■ Data records
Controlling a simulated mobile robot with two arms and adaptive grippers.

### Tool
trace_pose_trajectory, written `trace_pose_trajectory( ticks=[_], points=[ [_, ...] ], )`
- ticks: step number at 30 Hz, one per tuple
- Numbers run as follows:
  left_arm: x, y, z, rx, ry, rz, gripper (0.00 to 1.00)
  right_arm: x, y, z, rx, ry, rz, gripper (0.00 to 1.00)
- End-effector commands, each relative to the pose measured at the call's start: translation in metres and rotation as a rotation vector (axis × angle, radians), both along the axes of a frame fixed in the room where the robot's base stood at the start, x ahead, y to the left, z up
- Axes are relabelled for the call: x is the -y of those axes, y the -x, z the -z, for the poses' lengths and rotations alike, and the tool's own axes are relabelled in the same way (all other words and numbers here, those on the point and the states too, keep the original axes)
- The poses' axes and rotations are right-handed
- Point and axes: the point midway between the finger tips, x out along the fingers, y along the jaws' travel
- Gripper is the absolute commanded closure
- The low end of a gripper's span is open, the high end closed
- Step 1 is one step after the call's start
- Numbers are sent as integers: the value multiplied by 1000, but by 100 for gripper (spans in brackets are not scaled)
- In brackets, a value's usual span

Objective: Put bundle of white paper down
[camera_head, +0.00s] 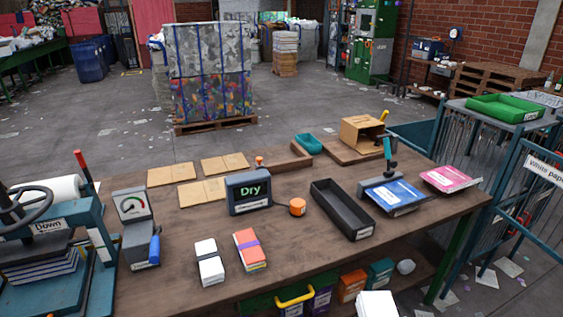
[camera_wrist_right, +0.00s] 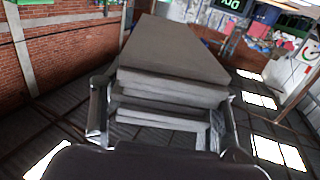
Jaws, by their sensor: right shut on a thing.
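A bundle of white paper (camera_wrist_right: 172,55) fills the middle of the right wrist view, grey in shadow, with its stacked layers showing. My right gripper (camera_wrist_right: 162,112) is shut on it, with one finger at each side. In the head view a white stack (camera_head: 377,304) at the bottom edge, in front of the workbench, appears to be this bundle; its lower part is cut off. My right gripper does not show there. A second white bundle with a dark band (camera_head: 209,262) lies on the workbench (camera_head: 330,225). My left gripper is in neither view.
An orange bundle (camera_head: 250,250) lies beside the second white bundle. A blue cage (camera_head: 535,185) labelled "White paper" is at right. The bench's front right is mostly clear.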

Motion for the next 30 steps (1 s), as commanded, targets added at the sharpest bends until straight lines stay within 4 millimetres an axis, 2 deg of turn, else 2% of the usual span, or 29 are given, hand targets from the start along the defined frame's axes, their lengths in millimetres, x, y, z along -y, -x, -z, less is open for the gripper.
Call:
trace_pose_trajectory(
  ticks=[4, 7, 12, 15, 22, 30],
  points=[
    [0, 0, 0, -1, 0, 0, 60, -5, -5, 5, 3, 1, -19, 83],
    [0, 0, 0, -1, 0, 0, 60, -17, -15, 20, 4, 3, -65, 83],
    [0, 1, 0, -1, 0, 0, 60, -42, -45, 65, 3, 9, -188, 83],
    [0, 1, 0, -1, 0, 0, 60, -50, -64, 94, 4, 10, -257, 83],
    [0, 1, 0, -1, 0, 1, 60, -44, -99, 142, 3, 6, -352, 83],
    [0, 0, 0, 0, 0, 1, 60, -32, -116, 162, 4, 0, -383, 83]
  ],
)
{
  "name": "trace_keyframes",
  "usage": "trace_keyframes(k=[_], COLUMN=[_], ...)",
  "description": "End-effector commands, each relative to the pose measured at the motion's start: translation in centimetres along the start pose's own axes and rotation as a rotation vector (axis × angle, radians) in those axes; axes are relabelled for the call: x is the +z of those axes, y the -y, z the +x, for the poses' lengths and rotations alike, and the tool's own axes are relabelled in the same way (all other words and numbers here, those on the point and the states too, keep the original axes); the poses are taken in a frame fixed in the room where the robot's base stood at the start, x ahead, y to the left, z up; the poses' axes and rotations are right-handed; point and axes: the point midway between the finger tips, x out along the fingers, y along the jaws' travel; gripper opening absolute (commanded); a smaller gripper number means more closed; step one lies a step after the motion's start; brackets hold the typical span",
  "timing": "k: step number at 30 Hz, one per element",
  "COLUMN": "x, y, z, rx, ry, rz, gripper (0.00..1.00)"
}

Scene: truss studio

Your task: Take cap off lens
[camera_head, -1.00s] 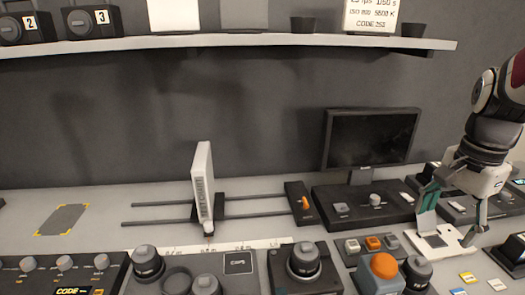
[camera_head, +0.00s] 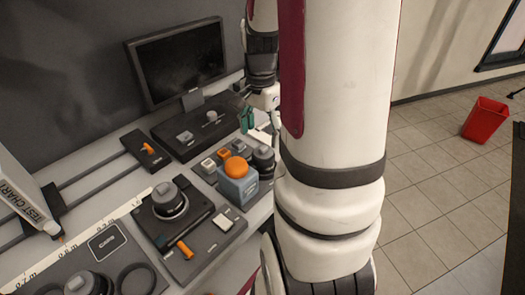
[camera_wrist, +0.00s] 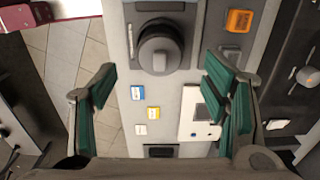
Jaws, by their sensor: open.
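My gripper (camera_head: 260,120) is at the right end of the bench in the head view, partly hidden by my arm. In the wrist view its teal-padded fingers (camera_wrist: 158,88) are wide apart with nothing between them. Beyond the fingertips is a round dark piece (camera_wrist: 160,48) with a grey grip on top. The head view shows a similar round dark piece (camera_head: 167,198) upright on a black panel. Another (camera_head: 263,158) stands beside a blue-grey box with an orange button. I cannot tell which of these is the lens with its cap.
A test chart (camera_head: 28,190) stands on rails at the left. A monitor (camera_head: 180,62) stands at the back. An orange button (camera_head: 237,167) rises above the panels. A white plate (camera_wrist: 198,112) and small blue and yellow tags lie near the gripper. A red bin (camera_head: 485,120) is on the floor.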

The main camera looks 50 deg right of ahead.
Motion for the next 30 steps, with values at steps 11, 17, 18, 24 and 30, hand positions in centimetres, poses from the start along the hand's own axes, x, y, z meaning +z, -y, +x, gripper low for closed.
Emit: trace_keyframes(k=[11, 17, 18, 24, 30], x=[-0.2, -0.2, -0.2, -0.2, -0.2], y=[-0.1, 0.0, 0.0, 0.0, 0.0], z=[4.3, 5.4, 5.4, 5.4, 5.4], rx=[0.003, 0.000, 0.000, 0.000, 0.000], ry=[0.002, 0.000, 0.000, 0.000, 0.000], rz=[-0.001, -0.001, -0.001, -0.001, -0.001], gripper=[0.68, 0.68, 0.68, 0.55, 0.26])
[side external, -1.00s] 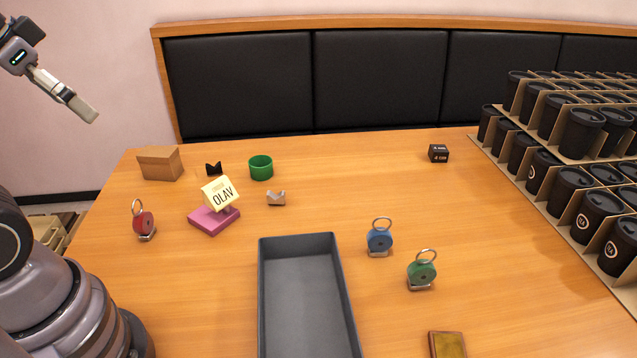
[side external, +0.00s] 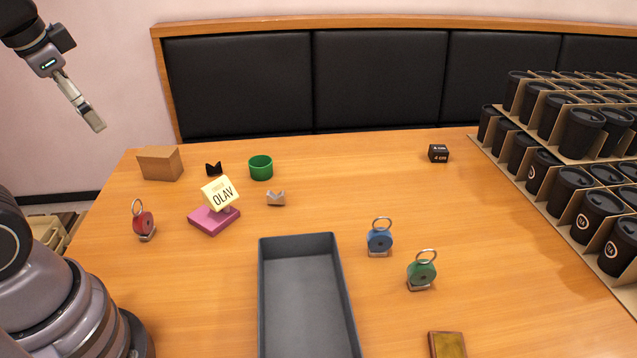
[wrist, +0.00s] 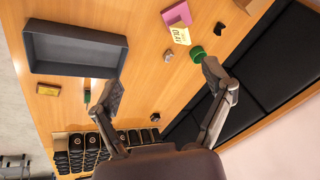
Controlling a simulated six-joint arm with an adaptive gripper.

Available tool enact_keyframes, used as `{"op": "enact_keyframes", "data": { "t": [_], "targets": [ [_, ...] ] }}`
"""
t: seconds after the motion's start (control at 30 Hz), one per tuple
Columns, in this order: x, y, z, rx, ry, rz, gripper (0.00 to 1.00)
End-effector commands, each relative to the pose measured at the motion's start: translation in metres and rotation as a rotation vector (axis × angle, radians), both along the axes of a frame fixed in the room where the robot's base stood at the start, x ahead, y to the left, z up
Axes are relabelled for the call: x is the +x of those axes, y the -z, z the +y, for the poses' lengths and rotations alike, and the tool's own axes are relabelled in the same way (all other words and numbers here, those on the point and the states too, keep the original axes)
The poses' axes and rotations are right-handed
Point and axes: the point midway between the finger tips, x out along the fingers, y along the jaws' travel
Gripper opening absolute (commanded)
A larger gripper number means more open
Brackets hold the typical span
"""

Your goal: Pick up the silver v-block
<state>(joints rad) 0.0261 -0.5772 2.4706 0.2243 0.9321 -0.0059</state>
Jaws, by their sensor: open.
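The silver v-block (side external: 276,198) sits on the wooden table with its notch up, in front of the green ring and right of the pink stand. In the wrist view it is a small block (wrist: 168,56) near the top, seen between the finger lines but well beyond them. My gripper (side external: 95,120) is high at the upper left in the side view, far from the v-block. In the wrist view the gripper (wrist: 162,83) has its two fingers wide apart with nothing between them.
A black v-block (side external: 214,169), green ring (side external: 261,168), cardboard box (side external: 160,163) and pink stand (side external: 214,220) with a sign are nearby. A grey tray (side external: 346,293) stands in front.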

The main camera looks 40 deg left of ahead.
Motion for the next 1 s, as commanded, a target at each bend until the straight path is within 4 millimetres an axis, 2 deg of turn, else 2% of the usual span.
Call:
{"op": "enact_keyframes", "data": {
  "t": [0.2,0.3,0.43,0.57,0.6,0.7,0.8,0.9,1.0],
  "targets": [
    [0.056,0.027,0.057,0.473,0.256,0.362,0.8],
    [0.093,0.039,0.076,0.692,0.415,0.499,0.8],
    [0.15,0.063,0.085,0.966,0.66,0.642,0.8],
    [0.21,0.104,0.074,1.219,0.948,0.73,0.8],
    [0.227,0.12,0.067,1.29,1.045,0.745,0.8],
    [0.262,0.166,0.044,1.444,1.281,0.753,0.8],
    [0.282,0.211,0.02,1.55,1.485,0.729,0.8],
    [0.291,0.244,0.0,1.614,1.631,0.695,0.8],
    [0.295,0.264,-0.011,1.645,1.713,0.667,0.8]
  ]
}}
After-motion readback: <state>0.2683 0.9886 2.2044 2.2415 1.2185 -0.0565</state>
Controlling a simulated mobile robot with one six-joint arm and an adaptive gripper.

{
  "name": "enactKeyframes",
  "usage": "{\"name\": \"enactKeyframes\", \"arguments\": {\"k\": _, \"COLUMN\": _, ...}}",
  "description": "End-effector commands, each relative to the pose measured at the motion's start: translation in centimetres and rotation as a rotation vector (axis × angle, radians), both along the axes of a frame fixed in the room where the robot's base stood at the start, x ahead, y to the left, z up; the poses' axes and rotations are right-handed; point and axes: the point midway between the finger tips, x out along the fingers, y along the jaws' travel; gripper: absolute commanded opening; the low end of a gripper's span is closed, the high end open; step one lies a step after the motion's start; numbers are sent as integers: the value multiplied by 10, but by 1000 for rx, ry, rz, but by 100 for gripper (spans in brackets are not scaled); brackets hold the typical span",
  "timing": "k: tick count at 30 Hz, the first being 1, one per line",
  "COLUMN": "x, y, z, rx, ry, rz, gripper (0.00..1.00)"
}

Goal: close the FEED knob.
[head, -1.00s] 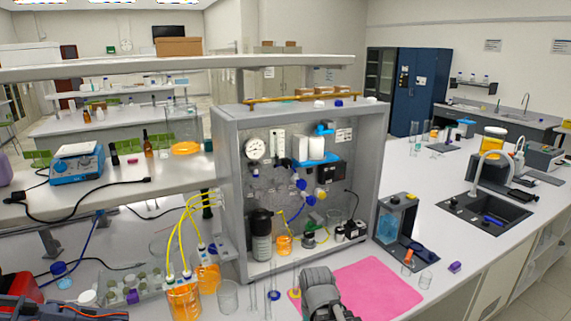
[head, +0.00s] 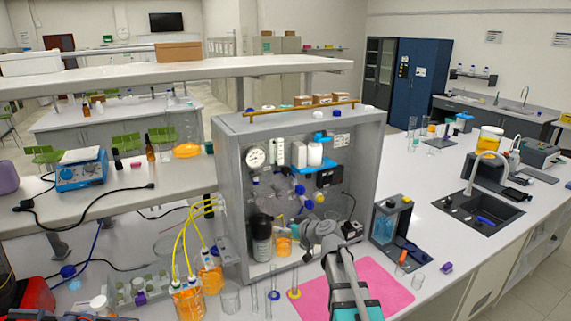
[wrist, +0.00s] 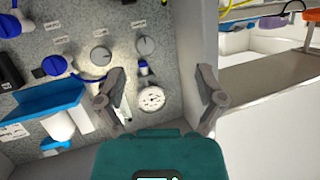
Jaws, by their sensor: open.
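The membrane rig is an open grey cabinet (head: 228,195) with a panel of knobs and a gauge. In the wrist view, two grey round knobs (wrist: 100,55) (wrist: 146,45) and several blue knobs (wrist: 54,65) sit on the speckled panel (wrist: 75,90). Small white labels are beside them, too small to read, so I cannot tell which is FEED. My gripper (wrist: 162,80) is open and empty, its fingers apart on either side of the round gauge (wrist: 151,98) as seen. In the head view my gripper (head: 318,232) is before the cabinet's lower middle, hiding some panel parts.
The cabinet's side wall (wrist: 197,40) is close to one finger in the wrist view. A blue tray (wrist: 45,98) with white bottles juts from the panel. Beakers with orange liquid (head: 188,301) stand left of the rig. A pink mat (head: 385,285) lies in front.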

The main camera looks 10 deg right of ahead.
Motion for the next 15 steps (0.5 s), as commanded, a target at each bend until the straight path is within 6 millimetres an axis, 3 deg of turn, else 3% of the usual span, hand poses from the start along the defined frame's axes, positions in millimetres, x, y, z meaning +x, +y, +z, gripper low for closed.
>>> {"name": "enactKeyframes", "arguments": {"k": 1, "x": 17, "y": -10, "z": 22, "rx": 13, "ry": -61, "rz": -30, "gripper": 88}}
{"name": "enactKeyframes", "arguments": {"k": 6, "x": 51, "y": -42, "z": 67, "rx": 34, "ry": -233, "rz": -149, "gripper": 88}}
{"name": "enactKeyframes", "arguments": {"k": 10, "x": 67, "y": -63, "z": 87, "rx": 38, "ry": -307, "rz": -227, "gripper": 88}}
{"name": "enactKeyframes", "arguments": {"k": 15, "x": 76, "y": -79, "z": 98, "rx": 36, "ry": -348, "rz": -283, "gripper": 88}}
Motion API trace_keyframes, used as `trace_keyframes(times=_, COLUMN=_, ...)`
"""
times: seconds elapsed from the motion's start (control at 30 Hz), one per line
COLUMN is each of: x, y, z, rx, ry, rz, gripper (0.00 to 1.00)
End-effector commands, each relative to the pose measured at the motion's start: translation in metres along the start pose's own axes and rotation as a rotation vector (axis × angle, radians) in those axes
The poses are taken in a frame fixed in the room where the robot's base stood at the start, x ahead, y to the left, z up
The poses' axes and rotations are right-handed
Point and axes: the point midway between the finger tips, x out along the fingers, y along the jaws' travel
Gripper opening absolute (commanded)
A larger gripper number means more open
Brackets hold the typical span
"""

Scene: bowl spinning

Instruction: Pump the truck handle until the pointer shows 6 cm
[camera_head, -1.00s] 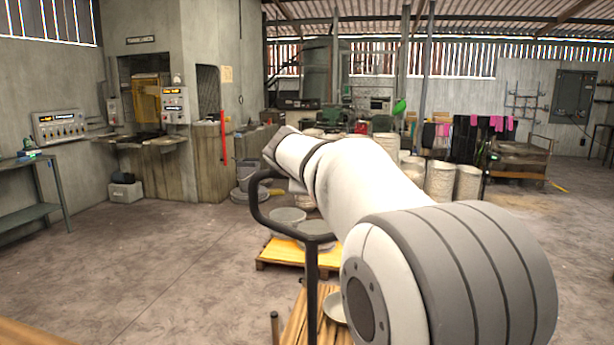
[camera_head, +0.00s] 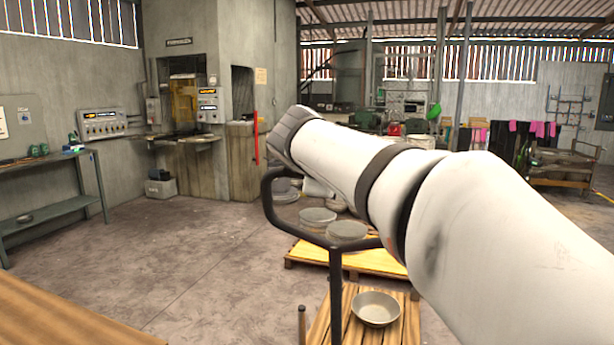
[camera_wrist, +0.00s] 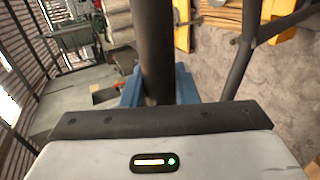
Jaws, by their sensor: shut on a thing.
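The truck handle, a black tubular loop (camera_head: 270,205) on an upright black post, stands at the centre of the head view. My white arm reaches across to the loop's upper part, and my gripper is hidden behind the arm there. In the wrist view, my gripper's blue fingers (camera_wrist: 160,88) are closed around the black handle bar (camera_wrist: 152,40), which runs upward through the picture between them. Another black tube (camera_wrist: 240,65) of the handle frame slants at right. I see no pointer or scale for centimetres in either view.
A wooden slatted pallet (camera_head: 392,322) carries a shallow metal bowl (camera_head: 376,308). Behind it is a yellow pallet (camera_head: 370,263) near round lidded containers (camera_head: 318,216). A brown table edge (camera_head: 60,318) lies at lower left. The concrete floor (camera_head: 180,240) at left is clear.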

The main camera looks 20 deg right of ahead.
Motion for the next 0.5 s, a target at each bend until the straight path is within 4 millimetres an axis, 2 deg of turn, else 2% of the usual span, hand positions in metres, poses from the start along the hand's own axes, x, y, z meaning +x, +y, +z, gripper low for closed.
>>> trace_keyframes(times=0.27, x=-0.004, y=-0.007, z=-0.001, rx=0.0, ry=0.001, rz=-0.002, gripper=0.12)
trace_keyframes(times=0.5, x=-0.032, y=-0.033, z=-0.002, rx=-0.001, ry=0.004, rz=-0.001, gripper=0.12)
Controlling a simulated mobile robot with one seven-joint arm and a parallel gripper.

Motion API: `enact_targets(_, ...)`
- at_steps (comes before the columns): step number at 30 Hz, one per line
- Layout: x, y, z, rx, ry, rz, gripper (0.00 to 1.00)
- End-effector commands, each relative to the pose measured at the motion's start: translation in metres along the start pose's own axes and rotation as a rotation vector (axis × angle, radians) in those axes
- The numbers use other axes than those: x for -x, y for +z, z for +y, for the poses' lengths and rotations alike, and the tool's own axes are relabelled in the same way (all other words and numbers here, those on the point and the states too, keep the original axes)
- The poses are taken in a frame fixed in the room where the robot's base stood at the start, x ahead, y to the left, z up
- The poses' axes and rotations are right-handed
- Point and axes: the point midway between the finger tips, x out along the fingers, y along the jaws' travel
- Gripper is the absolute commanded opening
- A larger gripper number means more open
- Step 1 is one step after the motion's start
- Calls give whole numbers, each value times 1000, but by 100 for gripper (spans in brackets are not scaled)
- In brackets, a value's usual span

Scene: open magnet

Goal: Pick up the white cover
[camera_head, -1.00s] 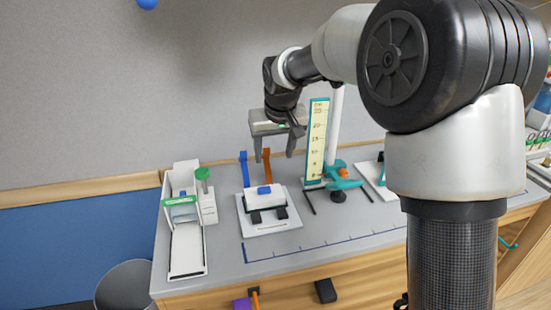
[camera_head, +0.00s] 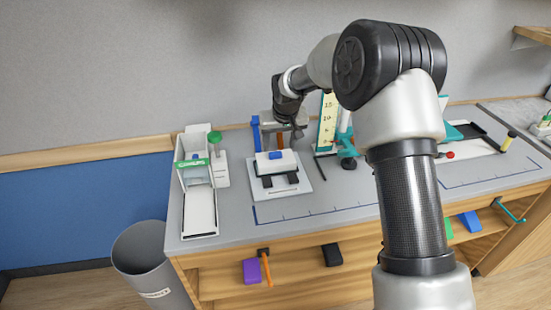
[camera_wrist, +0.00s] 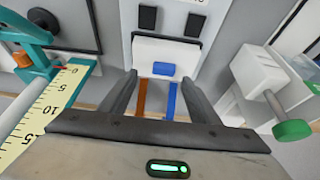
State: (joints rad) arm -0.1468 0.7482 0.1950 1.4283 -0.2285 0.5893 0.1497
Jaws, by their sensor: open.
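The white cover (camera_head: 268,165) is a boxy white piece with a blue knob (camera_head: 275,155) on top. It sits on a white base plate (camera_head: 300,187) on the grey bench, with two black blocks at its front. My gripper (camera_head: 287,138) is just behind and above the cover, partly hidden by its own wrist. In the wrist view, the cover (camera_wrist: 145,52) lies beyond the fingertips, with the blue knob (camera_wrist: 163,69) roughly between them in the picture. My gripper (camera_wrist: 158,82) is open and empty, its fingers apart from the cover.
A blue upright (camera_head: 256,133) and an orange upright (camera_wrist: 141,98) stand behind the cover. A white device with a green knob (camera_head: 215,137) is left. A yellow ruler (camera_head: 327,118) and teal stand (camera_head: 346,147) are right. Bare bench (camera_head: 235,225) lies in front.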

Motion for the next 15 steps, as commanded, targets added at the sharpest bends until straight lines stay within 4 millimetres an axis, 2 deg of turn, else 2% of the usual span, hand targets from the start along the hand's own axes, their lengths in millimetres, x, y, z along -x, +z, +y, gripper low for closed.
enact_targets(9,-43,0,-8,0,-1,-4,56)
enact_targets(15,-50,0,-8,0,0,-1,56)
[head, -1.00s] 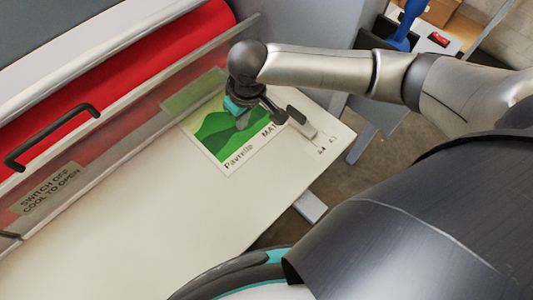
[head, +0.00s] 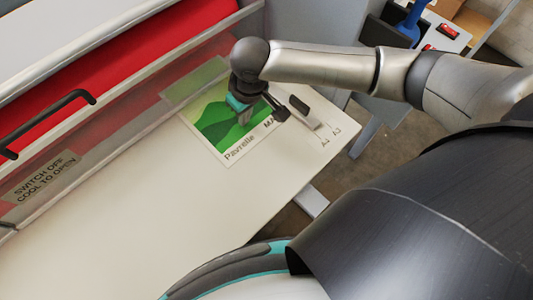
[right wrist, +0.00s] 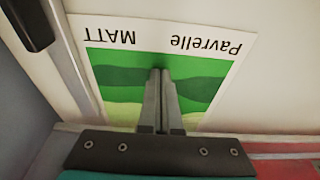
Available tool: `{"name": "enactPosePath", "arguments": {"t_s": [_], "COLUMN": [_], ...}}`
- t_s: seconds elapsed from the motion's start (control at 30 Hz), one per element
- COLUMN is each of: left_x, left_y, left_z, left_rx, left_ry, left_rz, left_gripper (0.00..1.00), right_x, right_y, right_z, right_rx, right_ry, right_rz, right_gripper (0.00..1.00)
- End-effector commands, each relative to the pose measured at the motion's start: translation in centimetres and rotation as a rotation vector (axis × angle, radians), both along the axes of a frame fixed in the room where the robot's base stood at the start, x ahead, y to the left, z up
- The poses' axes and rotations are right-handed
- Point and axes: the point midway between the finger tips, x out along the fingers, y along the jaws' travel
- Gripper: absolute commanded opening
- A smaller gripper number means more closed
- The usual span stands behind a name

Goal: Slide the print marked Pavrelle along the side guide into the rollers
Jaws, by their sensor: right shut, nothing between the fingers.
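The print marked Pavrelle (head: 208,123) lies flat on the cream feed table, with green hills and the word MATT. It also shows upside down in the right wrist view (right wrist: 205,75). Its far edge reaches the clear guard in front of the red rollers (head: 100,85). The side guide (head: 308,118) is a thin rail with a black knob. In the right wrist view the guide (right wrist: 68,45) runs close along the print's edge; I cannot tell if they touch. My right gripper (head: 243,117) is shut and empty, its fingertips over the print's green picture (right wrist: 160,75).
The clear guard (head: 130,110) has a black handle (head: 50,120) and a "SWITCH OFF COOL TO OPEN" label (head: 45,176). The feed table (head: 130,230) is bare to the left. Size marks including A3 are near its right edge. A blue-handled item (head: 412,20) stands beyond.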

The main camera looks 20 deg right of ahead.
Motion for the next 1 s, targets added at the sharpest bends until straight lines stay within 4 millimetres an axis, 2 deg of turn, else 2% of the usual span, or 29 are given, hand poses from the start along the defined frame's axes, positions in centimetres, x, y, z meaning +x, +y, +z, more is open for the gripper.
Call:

■ Stated exercise
Working from the listing above, pick out every line that has "integers" and copy it.

■ Exercise answer
- Numbers are sent as integers: the value multiplied by 1000, but by 100 for gripper (spans in brackets are not scaled)
  "description": "End-effector commands, each relative to the pose measured at the motion's start: translation in centimetres and rotation as a rotation vector (axis × angle, radians), both along the axes of a frame fixed in the room where the robot's base stood at the start, x ahead, y to the left, z up; the poses' axes and rotations are right-handed; point and axes: the point midway between the finger tips, x out along the fingers, y along the jaws' travel; gripper: absolute commanded opening; the low end of a gripper's span is closed, the high end open; step one lies a step after the motion's start; numbers are sent as integers: the value multiplied by 10, but by 1000 for rx, ry, rz, but by 100 for gripper (spans in brackets are not scaled); brackets hold the typical span",

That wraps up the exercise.